> Records provided
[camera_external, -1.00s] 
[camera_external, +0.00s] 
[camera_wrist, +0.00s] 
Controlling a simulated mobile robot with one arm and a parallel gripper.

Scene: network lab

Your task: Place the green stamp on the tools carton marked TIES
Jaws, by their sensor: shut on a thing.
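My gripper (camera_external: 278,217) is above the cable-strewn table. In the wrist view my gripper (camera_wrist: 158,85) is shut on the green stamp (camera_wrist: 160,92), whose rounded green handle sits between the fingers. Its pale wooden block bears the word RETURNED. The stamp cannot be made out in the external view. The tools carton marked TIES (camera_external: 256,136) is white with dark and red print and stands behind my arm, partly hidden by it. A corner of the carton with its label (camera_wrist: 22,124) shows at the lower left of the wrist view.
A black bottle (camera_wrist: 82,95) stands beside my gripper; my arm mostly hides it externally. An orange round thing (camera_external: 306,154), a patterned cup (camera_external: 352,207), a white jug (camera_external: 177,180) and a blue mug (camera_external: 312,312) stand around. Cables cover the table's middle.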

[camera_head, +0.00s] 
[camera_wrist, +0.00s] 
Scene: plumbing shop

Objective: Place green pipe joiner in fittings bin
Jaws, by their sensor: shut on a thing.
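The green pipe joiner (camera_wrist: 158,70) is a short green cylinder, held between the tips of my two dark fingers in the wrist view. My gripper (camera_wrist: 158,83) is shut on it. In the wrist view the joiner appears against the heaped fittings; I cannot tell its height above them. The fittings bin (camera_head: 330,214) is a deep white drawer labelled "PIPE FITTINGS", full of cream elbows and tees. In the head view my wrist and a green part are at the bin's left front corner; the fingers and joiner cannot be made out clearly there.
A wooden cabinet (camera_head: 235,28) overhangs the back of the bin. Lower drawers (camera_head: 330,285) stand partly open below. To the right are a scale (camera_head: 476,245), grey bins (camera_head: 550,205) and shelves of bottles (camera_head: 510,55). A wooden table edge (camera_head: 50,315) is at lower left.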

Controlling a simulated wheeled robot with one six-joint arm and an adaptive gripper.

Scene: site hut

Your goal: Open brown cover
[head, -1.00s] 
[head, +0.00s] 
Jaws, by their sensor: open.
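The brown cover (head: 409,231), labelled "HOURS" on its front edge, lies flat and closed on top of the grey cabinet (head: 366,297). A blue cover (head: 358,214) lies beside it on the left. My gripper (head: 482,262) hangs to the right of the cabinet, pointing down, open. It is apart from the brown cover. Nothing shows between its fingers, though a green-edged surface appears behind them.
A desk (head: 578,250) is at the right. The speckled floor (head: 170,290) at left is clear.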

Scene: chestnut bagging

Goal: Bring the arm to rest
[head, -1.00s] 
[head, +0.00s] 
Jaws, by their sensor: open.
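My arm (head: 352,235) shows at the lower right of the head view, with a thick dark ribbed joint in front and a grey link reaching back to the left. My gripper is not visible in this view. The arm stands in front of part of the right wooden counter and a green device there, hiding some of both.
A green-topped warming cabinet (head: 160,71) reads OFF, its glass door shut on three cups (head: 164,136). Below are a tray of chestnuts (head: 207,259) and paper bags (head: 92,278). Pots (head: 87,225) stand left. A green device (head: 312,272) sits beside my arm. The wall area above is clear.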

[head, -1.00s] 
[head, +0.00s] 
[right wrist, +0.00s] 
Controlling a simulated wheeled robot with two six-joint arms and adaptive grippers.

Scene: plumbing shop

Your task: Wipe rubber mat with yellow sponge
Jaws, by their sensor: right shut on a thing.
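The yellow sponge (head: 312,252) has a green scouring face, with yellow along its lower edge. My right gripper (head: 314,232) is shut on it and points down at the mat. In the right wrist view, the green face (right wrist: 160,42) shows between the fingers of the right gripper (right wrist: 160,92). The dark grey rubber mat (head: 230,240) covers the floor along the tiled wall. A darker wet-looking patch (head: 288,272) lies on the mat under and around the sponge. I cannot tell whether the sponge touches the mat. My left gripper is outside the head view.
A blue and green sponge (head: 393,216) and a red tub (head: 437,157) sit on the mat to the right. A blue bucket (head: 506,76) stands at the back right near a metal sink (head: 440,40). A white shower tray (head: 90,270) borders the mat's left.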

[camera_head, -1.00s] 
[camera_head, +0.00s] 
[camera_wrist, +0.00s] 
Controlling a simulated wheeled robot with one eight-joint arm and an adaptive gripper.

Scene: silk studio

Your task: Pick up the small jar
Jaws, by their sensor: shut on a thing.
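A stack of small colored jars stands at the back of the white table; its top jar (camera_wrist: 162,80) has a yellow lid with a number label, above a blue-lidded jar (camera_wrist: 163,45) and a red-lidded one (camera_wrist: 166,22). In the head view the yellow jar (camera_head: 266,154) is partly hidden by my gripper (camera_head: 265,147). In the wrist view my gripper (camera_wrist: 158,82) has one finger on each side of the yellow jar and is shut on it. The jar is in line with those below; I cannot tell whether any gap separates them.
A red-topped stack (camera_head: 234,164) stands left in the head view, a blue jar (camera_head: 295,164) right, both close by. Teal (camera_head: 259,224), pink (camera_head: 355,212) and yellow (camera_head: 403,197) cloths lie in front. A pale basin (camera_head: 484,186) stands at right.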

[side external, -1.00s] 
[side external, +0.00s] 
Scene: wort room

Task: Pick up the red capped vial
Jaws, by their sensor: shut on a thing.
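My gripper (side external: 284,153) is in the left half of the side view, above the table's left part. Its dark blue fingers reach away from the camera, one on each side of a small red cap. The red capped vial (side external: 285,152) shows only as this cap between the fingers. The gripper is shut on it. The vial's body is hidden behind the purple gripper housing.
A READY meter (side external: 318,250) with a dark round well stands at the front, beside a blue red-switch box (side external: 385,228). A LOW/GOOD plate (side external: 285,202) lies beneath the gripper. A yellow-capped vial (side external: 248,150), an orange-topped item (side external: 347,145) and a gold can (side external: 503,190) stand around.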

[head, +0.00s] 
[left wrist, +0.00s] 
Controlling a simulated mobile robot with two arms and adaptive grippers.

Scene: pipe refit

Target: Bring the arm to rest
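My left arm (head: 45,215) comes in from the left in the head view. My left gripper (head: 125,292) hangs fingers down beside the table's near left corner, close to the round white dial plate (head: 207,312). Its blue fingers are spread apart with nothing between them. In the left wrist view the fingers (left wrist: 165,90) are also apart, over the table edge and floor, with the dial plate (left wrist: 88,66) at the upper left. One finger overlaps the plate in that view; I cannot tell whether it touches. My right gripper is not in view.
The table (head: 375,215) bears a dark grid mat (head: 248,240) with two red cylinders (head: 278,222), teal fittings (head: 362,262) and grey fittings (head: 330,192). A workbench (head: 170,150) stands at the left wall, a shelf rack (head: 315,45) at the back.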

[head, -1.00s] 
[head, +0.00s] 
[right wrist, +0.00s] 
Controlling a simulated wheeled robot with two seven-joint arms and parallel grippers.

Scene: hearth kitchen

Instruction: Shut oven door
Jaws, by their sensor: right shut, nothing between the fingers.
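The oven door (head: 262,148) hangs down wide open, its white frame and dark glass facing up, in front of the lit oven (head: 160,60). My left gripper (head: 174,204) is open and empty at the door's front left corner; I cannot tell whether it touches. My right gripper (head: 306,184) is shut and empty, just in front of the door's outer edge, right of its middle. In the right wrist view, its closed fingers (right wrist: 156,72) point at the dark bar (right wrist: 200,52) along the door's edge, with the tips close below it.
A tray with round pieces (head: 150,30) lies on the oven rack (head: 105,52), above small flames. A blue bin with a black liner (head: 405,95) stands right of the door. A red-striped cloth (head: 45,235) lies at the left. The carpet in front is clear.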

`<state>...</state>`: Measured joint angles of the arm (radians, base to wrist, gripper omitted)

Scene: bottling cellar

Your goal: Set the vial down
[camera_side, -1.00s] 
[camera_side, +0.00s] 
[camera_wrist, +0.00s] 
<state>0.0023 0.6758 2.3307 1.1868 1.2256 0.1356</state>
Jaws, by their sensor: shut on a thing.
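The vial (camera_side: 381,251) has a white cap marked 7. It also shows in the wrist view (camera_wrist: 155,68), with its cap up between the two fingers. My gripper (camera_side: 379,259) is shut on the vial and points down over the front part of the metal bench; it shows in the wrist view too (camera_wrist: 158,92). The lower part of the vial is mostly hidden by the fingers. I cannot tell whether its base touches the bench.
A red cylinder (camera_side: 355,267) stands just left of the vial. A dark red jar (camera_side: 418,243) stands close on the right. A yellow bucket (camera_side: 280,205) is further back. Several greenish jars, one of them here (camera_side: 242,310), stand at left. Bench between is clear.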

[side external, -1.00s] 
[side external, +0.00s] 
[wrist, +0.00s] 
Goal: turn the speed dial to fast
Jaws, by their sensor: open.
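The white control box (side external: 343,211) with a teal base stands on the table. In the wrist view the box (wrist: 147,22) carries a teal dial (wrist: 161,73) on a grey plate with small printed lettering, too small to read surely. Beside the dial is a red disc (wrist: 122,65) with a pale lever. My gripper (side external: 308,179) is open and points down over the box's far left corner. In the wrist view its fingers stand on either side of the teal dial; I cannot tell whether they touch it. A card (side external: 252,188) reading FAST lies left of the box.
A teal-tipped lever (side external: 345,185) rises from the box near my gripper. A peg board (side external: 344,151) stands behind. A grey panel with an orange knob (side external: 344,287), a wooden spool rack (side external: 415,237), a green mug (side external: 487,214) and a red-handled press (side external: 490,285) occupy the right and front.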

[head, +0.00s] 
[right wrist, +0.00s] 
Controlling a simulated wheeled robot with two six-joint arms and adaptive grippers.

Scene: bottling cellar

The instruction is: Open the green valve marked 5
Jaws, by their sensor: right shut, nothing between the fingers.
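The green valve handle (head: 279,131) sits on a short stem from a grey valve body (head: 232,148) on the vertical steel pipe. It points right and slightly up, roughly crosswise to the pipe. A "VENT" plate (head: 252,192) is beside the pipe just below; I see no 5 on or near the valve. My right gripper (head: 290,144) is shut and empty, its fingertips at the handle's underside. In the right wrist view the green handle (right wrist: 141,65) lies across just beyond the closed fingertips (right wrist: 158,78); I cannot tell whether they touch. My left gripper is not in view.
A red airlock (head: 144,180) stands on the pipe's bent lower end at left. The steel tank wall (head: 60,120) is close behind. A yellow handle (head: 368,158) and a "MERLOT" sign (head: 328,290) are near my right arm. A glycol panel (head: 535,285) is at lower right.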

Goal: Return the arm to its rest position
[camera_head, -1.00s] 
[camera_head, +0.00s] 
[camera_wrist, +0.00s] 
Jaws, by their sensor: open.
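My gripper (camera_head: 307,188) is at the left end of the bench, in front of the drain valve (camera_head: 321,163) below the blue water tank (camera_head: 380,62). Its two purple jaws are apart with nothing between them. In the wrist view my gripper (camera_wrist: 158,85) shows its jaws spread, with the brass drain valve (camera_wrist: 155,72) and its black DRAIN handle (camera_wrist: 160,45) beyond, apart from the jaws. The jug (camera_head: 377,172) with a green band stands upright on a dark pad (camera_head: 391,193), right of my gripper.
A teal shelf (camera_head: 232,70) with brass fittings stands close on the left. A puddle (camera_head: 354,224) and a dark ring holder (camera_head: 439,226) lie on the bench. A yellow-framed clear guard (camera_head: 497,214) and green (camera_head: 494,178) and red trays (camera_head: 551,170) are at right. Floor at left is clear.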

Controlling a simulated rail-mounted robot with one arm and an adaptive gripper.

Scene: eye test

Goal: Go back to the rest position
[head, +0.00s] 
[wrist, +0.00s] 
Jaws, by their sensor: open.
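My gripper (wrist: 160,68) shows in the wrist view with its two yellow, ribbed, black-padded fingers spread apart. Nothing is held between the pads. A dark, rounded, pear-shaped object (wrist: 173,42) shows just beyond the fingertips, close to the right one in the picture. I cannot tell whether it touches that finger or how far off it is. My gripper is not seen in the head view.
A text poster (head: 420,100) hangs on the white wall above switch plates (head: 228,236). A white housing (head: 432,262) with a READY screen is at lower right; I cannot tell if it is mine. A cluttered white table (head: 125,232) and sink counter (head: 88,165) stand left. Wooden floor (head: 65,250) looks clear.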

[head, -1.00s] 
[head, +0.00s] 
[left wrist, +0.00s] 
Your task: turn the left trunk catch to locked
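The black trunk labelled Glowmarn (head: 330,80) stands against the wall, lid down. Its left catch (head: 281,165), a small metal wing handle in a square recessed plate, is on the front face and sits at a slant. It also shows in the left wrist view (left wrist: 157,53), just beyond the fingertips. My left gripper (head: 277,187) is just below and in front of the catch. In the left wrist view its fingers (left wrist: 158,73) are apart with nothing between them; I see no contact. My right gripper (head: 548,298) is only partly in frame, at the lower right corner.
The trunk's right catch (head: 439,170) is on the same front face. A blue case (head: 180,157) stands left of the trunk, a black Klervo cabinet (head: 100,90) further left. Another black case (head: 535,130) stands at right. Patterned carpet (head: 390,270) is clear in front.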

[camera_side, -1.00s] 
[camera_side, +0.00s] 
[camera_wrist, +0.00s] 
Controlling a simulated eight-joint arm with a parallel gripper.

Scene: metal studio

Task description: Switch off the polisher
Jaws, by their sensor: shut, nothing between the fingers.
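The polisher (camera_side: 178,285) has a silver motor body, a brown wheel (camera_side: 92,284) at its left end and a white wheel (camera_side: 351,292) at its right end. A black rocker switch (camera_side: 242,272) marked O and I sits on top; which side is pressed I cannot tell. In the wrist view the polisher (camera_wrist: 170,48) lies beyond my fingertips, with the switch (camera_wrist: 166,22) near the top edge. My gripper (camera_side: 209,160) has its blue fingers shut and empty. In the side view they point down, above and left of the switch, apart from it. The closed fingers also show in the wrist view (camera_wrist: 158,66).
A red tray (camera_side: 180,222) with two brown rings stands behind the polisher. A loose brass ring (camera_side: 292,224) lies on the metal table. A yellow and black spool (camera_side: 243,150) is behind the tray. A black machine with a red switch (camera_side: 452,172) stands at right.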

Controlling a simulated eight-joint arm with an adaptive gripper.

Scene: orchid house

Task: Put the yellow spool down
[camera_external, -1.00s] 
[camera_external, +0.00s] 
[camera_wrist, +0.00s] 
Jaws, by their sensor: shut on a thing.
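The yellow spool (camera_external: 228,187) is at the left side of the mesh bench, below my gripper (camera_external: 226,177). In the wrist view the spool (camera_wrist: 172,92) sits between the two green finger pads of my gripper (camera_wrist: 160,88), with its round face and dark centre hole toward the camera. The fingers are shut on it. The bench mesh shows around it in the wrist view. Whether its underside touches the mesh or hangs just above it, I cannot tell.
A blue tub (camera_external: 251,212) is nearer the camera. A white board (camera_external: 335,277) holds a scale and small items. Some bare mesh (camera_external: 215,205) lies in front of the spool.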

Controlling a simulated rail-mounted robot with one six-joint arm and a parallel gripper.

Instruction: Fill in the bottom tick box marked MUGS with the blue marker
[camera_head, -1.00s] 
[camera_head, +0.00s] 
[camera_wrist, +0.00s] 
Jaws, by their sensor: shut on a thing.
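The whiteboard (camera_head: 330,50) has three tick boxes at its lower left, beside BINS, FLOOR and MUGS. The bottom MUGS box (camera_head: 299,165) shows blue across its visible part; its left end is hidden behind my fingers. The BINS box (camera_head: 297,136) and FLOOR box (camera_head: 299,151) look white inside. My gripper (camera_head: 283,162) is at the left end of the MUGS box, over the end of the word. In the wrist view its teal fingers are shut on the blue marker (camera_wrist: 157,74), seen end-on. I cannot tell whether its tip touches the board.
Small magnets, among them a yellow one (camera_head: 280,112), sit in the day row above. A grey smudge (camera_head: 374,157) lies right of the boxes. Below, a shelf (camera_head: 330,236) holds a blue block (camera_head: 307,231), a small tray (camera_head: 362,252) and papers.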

> What to work on
Above are the records; print exactly the lines from the line with "Controlling a simulated eight-joint arm with a parallel" to the line with "Task description: Switch off the polisher", including both, and nothing else.

> Problem solution
Controlling a simulated eight-joint arm with a parallel gripper.

Scene: metal studio

Task description: Switch off the polisher

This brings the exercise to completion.